If you do operate your own server out of your home, you’re likely to run into technical issues that will make your life more difficult:
- getting a fixed IP address for your server. Some ISPs will offer a fixed IP address for an extra fee. There are ways to update DNS as your IP address changes, and while your ISP will likely not change your IP address frequently, having your server’s IP address change is distinctly non-optimal. Also, because of the way that SSL works, for each different domain that you host and that requires SSL, you will need a different IP address.
- routing: I have a pre-CIDR class C network number that I have used for my network. “Pre-CIDR” means that it’s routable independent of the bigger block of network numbers that it is a member of. It’s an exotic network number to deal with and your average ISP’s tech folks may simply not understand it, and may have difficulty setting up their routing to handle it. It’s like being able to take your cell phone number with you when you switch from AT&T to Verizon. Unfortunately my ISP would often forget to route my network number when they updated their routers, and I would lose Internet connectivity.
- upload (outbound) speeds are generally much slower than download (inbound) speeds. The common technologies for bringing Internet into the home (cable, DSL, satellite) are designed to bring data to you but not so much to deliver data from you. This makes sense as most users consume far more bytes than they provide, especially in the age of Internet-delivered digital video. Yes, from a purely technical perspective you are transmitting data, and outbound data is absolutely essential – but you don’t need much bandwidth just to allow the protocols to work. This doesn’t work well when you’re being more of data provider than consumer. You can move to other Internet delivery services like T-1 lines instead of cable or DSL, but they are substantially more expensive for substantially less bandwidth (perhaps $1000/month for 1.44Mbps versus $100/month for 100Mbps). Cable and DSL also tend to have data caps that may become problems for server operators.
- packet filtering – Many ISPs do port filtering that will prevent email sent to your home-located server. They may also prevent access of a home web server or filter out other protocols. You may be able to purchase “business service” from the at a higher price with fewer restrictions.
If you’re interested in self-hosting, I would suggest that a compromise between control and reliability may be to use a colocation service. With a colo, you provide a computer that you own and locate it in someone else’s data center. The upsides are that the people who operate the data center should be more reliable than your local ISP, and you own the hardware that your data resides on.
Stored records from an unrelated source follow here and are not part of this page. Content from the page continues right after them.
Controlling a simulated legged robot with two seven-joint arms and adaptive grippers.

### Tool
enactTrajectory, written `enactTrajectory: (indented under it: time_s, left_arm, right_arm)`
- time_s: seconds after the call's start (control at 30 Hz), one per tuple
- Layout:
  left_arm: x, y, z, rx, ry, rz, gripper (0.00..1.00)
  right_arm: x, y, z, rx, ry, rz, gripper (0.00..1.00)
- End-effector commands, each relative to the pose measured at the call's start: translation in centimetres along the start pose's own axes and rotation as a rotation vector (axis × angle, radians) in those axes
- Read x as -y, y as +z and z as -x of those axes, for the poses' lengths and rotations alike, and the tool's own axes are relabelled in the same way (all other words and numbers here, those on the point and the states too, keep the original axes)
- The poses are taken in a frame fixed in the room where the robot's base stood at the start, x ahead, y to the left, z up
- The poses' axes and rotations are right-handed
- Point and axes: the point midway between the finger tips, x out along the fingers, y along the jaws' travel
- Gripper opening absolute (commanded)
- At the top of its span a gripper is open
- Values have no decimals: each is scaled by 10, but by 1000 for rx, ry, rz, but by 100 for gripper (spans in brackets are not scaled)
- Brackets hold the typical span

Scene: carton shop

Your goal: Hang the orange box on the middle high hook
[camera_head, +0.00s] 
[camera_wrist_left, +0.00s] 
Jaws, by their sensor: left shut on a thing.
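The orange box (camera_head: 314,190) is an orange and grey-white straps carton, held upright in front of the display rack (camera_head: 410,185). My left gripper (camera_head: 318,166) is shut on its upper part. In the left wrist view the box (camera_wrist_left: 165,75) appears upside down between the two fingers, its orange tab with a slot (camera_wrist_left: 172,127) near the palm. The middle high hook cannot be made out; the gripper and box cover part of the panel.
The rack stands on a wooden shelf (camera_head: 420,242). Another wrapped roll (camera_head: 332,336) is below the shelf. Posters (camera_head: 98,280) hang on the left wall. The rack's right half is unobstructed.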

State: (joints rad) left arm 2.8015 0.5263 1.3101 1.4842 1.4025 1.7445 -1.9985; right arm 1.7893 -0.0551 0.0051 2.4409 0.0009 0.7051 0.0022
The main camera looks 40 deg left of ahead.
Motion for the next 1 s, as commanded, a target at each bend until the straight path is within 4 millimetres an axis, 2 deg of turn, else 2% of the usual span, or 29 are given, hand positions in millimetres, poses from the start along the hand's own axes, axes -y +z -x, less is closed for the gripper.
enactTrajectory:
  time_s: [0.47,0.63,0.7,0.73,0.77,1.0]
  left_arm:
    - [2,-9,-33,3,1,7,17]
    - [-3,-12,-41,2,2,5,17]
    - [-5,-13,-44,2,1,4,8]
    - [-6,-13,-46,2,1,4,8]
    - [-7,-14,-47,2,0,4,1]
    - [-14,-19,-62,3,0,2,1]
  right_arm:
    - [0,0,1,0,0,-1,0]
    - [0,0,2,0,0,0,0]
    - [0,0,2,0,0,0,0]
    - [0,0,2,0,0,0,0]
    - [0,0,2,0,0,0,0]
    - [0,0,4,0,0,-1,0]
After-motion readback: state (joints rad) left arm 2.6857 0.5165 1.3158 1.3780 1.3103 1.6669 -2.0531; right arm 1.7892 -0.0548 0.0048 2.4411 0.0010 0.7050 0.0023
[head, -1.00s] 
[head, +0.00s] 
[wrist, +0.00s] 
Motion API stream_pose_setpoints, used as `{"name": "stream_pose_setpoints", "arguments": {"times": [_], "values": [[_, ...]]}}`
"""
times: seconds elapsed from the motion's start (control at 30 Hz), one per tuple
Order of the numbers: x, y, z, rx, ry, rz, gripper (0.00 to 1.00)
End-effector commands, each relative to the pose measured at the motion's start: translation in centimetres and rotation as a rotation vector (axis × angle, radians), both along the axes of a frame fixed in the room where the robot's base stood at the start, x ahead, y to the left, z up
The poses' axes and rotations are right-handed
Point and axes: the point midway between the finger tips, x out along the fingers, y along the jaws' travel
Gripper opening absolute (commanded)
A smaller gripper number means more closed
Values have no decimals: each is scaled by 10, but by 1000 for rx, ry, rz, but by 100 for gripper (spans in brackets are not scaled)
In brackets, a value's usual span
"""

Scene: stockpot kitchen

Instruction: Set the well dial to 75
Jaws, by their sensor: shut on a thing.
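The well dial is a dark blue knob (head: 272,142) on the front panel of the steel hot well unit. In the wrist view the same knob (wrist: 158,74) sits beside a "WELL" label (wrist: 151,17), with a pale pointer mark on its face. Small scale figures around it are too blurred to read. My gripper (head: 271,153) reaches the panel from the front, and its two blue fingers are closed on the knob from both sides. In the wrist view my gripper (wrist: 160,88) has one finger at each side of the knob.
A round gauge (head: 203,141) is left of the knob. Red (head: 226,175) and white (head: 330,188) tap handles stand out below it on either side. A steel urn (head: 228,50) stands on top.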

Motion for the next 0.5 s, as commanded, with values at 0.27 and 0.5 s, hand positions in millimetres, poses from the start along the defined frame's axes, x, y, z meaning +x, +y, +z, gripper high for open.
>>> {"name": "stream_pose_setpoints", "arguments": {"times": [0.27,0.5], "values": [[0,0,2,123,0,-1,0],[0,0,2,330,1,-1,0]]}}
The downside is that the hardware is most likely outside your direct physical control (unless you happen to live next to the colo data center and can actually get access to it).
For best results, you might want to put two machines in different colo data centers and keep them synced with one another.
Further out from the ideal of a home-based self-hosted server is a “virtual private server” of the kind that Slicehost (a Rackspace company) offers. In this case, the data center owns the server and uses virtualization software to lease a share of it to you. You are still responsible for the software on the server and for backups and dealing with security issues. Slicehost offers a backup service that is helpful, where they copy your entire server slice on a set schedule. It’s brute-force compared to a more server-specific backup scheme, but then how many people go to the bother of actually doing backups?
If a piece of a server doesn’t appeal to you, you can use a dedicated hosting company like Rackspace, but unless you have serious performance demands beyond what a simple web server or email server would likely need, this probably won’t make financial sense to you.
You can go further to shared hosting setups like Dreamhost, where you share a server with many other users. This has many shortcomings, but still leaves you with more control than you’ll have when your data is completely under the control of a third party service like Twitter, Facebook or Blogger.
In the end, it’s all about tradeoffs. You’re trading off one thing (increased longevity and control of your data, increased ability to deal with security issues) against another (potentially decreased reliability, increased administrative complexity, possibly dealing with backups and security issues). A lot depends on your level of technical expertise and your willingness to deal with complexity versus delegating the handling of technical matters to strangers.
A bit of irony here… immediately after the Jeremy Keith’s talk, I checked my email and found a message from Slicehost about the fact that they will be ending operations and transitioning their customers to Rackspace (which owns them but operates independently). The impact of the transition should be minimal but it was quite a surprise, and quite well-timed.